Os Sandringham sobreviventes ficaram um longo período apoitados no Rio da Prata, próximos à Dársena Norte, onde podiam ser vistos com ares de abandono em fins de 1962. Cinco anos depois foram rebocados para outro local onde foram desmontados. Uma era da aviação sul-americana chegara ao fim.
A História do Short Sandringham
A história dos grandes botes voadores da Short teve início em 1935, quando o governo britânico decidiu transportar todo o correio de primeira classe por via aérea sem cobrar taxas adicionais, dentro dos limites do império.
Esta medida, influenciada pela Imperial Airways, criaria maior demanda para o transporte aéreo, e levou o fabricante hoje sediado em Belfast a projetar hidroaviões moderníssimos para a época, que eventualmente foram escolhidos para cobrir as rotas imperiais transportando mala postal, passageiros e cargas.
A Imperial Airways, antecessora da BOAC, após avaliar o projeto da Short encomendou 28 aviões designados S-23 C Class, antes mesmo do primeiro voo. O primeiro S-23 voou e foi testado em 1936, mostrando bom desempenho e demonstrando que a escolha da Imperial havia sido acertada.
Os Empire Flying Boats, como ficaram conhecidos, tiveram grande sucesso operacional na rotas da Imperial Airways e depois da Qantas, permitindo abrir extensas ligações aéreas dentro do Império Britânico antes e durante a II Guerra Mundial.
Em 1939 começou a voar uma versão bem maior dessa família, quase um projeto novo, que foi designada G Class e foi projetada para efetuar viagens transatlânticas, um objetivo frustrado pelo início da guerra.

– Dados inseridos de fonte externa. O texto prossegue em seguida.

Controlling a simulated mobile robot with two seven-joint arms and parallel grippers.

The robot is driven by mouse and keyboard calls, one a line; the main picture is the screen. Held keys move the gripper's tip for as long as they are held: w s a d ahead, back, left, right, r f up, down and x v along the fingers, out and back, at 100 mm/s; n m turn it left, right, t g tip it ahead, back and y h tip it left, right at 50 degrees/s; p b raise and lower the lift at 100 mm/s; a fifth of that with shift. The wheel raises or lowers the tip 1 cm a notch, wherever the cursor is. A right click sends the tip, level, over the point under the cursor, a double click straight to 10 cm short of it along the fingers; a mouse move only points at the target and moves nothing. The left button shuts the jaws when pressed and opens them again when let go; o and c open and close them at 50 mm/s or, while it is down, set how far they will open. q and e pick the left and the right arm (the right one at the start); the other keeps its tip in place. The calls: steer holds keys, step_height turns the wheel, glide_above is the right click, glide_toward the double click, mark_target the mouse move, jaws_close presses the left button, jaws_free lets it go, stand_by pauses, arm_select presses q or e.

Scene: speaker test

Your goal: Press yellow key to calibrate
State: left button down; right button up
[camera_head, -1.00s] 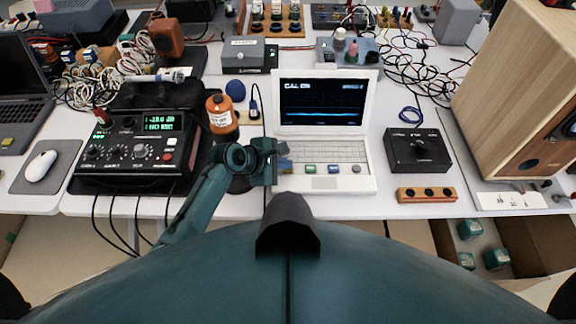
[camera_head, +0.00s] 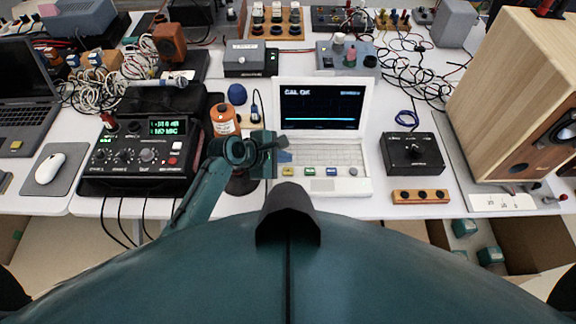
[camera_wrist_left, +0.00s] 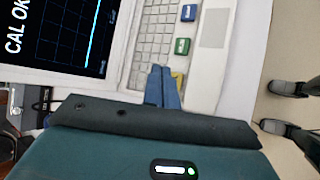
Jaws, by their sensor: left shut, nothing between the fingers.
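A white laptop-like instrument (camera_head: 362,185) stands open on the table, its screen (camera_head: 318,104) reading "CAL OK" above a flat blue line. The yellow key (camera_head: 288,171) is the leftmost of a row of coloured keys below the keyboard, in plain sight. It also shows in the left wrist view (camera_wrist_left: 178,79), partly hidden by the fingers. My left gripper (camera_head: 285,156) is shut and empty over the left part of the keyboard, just behind the yellow key. Its blue fingers (camera_wrist_left: 162,72) lie beside the key in the wrist view and look apart from it. My right gripper is out of view.
The green key (camera_head: 309,171) and blue key (camera_head: 331,171) sit right of the yellow one.

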O sucesso técnico do S-23 C Class levou ao desenvolvimento de uma versão militar denominada Sunderland. Esse avião teve importante papel na II Guerra Mundial, quando foi empregado em missões de reconhecimento marítimo e de luta anti-submarina (ASW). O Sunderland tinha grande raio de ação e conseguia patrulhar a área central do Atlântico Norte, o Mar do Norte e o Golfo de Biscaia partindo de bases na Grã-Bretanha. E o sucesso do Sunderland nessas missões foi comprovado pelo afundamento de nada menos que 36 submarinos inimigos.
A estrutura desse hidroavião militar era semelhante à do S-23, apesar da sua nova finalidade ter levado a várias modificações que alteraram seu aspecto externo. Além da instalação de torres com metralhadoras e compartimentos de bombas, a cabine de comando foi deslocada para trás (quase na interseção com as asas), as asas receberam um pequeno enflechamento levando os motores a assumirem uma posição ligeiramente transversal. A deriva era mais alta e o desenho do casco ganhou, na parte posterior, um desnível mais acentuado com a fuselagem.

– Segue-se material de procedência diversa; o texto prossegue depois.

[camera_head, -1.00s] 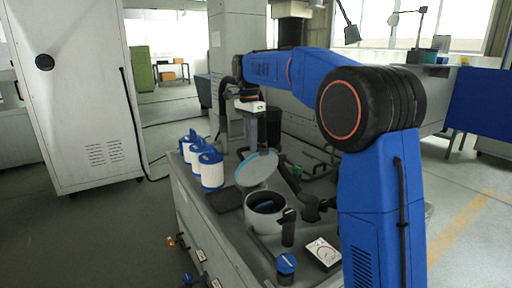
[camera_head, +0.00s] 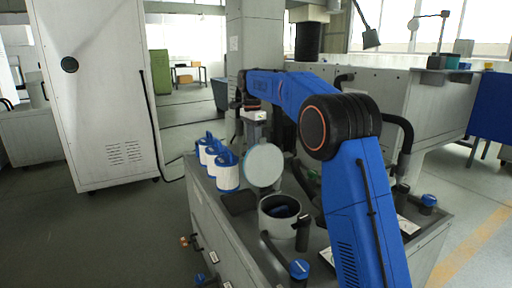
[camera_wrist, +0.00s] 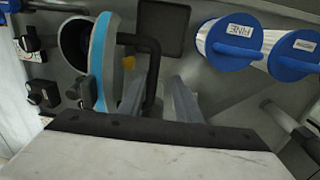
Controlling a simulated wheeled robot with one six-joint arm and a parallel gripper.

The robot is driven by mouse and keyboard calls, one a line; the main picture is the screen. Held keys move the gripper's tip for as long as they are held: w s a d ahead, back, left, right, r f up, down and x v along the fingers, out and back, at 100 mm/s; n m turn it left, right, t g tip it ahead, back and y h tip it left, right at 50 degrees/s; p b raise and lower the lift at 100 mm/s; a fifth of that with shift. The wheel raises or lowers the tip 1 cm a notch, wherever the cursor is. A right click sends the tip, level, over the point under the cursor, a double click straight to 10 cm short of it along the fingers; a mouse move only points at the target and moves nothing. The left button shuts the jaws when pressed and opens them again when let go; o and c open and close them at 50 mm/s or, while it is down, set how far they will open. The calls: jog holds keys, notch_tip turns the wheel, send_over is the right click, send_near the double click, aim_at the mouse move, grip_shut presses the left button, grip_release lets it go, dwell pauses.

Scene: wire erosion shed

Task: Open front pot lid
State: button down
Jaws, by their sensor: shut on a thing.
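The front pot (camera_head: 281,224) is a light grey round vessel on the bench, its mouth uncovered and dark inside. Its round pale lid (camera_head: 263,166) with a blue-green rim stands steeply tilted, nearly upright, at the pot's far edge. In the wrist view the lid (camera_wrist: 122,62) appears edge-on at the left, with a black bar handle (camera_wrist: 148,44) on its outer side. My gripper (camera_wrist: 166,95) is shut on the handle; the exact contact is partly hidden. In the head view the fingertips are hidden behind the lid.
White canisters with blue tops (camera_head: 227,176) stand left of the lid. A dark flat pad (camera_head: 238,203) lies before them. A blue-capped jar (camera_head: 299,270) stands near the bench's front edge. A tall white cabinet (camera_head: 95,95) stands at the left beyond open floor.

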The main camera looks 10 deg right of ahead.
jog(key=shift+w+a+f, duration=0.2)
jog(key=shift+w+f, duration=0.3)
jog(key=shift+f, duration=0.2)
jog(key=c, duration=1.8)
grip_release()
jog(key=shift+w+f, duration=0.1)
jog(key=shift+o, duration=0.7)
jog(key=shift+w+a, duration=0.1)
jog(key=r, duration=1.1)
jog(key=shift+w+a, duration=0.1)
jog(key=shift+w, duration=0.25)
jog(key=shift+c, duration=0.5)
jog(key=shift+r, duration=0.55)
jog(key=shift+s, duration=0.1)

As versões iniciais do Sunderland tinham quatro motores Bristol Pegasus (semelhantes aos do S-23) de 1.030 h.p. e os modelos posteriores receberam os Pratt & Whitney R-1830-92 (iguais aos adotados pelo DC-3) de 1.200 h.p.
Durante a guerra, a BOAC (cujas operações foram começadas em 1940) operou alguns serviços de transportes prioritários com os Sunderland (além dos S-23) que sofreram uma rápida adaptação para uso civil, onde o armamento foi removido e assentos rudimentares foram instalados.

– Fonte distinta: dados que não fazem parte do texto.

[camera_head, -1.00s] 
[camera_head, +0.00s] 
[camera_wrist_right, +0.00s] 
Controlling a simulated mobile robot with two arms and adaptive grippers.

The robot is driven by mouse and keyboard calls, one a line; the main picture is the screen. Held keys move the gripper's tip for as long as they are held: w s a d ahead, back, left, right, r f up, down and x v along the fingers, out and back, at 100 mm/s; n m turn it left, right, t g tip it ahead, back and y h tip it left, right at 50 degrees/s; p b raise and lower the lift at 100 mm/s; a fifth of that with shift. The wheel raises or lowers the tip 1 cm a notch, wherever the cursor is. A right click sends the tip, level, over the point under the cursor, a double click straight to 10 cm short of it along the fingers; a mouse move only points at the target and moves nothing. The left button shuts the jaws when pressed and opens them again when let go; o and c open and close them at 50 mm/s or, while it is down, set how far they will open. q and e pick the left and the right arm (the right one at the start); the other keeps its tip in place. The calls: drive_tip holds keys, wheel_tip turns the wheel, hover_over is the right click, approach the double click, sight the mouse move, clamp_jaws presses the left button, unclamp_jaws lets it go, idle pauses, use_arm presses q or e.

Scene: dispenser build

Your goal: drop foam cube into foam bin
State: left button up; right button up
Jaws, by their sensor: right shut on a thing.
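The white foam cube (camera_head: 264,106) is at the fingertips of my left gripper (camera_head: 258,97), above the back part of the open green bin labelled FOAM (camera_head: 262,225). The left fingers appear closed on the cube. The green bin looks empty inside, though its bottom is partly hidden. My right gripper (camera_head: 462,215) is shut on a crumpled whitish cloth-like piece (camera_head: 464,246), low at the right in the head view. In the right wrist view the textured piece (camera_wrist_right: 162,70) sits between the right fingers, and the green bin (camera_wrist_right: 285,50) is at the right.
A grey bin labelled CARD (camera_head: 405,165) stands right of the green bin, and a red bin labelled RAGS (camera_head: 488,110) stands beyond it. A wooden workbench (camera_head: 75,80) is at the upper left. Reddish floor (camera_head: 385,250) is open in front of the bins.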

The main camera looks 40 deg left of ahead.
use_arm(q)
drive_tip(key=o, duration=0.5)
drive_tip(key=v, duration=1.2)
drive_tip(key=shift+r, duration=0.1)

Após o fim das hostilidades na Europa, alguns Sunderland receberam uma conversão mais completa feita pelo fabricante, que foi batizada Sandringham. Essa adaptação incluiu a substituição das torres de metralhadoras no nariz e na cauda por carenagens aerodinâmicas integrais e a introdução de interiores luxuosos com dois andares, acomodando na BOAC 24 passageiros de dia e 16 à noite com leitos.
O desempenho do Sandringham incluía velocidade de cruzeiro de 265 km/hora, alcance de 3.000 km com reservas e peso de decolagem de até 27 toneladas. O Sandringham tentava manter a tradição de viagens aéreas luxuosas de antes da guerra, e foi o avião escolhido por Alberto Dodero para iniciar voos transatlânticos.
Apesar dos passageiros britânicos ainda apreciarem as viagens nos grande aerobotes, em 1950 eles foram retirados dos serviços da BOAC, substituídos pelos Constellations e Argonaut muito mais rápidos e confiáveis.
Em outras partes do mundo, os hidroaviões da Short sobreviveram mais tempo. Em voos para a Ilha da Madeira voaram até 1958. Na Austrália, onde voavam para ilha Lord Howe, continuaram em serviço até 1974 e no Caribe até 1979. Em todas essas últimas operações as destinações não eram dotadas de aeroportos adequados e os Sandringham pousavam no mar.